By the treaty Alfred is thus established as King of the whole of England south of the Thames; of all the old kingdom of Essex south of the Lea, including London, Hertford, and St. Albans; of the whole of the great kingdom of Mercia, which lay to the west of Watling Street, and of so much to the east as lay south of the Ouse. That he should have regained so much proves the straits to which he had brought the northern army, who would have to give up all their new settlements round Gloster. That he should have resigned so much of the kingdom which had acknowledged his grandfather, father, and brothers as overlords proves how formidable his foe still was, even in defeat, and how thoroughly the northeastern parts of the island had by this time been settled by the Danes.

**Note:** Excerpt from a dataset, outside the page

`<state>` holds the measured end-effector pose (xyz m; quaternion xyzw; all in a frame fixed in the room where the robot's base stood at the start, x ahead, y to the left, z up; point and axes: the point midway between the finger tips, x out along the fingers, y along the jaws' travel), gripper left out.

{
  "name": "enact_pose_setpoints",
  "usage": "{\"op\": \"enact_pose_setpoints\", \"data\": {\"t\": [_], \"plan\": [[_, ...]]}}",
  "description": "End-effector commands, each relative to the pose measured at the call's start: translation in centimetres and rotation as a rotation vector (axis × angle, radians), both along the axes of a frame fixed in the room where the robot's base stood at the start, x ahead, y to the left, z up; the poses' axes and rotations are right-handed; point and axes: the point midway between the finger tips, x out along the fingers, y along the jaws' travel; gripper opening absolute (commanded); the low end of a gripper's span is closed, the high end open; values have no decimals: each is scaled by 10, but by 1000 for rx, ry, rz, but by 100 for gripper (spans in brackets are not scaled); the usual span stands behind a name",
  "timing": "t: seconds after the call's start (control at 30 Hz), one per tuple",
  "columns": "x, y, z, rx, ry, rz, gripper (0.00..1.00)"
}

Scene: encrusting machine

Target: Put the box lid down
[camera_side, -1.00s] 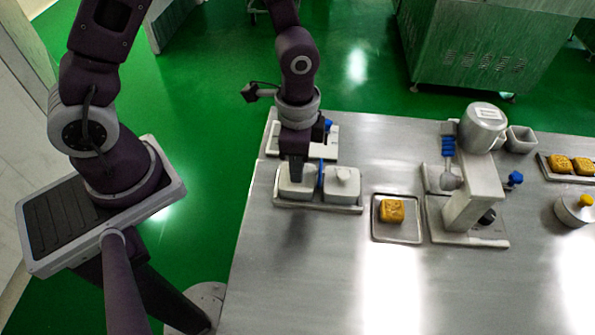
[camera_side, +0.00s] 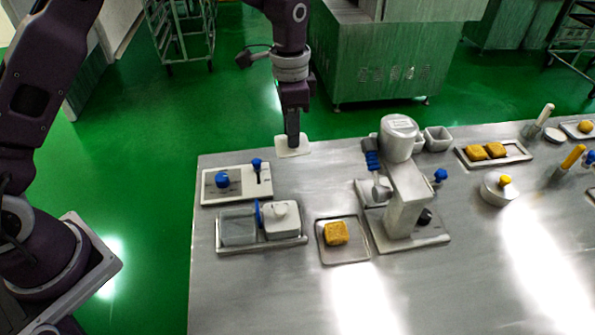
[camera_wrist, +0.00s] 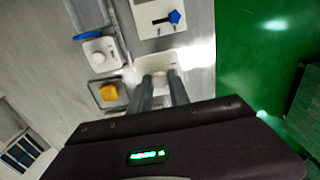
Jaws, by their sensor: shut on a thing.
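My gripper (camera_side: 293,140) is shut on a flat white box lid (camera_side: 291,152), seen at the table's back edge, behind the control panel. Its height above the surface is hard to tell. In the wrist view the fingers (camera_wrist: 160,78) close on the lid (camera_wrist: 156,62). The box it matches, an open grey box (camera_side: 238,228), stands uncovered on a tray (camera_side: 262,246) at the front left.
A tray (camera_side: 343,254) with a yellow cake and the encrusting machine (camera_side: 408,195) stand to the right. The front of the table is bare, and there is clear tabletop right of the panel.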

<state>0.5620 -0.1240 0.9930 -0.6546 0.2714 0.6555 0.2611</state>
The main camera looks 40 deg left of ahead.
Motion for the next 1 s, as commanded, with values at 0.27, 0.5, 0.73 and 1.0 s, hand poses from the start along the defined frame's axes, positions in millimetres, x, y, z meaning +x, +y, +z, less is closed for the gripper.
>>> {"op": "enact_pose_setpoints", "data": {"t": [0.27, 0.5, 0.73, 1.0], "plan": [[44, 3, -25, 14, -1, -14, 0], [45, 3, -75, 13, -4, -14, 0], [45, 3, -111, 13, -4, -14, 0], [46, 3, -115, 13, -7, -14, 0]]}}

The remainder of the short treaty would seem simply to be provisional, and intended to settle the relations between Alfred's subjects and the army while it remained within the limits of the new Saxon kingdom. Many of the soldiers would have to break up their homes in Glostershire; and, with this view, the halt at Cirencester is allowed, where, as we have already heard, they rest until the winter. While they remain in the Saxon kingdom there is to be no distinction between Saxon and Dane. The were-gild, or life-ransom, is to be the same in each case for men of like rank; and all suits for more than four mancuses (about twenty-four shillings) are to be tried by a jury of peers of the accused. On the other hand, only necessary communications are to be allowed between the northern army and the people; and where there must be trading, fair and peaceful dealing is to be insured by the giving of hostages. This last provision, and the clause declaring that each man shall know his warrantor, inserted in a five-clause treaty, where nothing but what the contracting parties must hold to be of the very first importance would find place, are another curious proof of the care with which our ancestors, and all Germanic tribes, guarded against social isolation—the doctrine that one man has nothing to do with another—a doctrine which the great body of their descendants, under the leading of Schultze, Delitzsch, and others, seem likely to repudiate with equal emphasis in these latter days, both in Germany and England.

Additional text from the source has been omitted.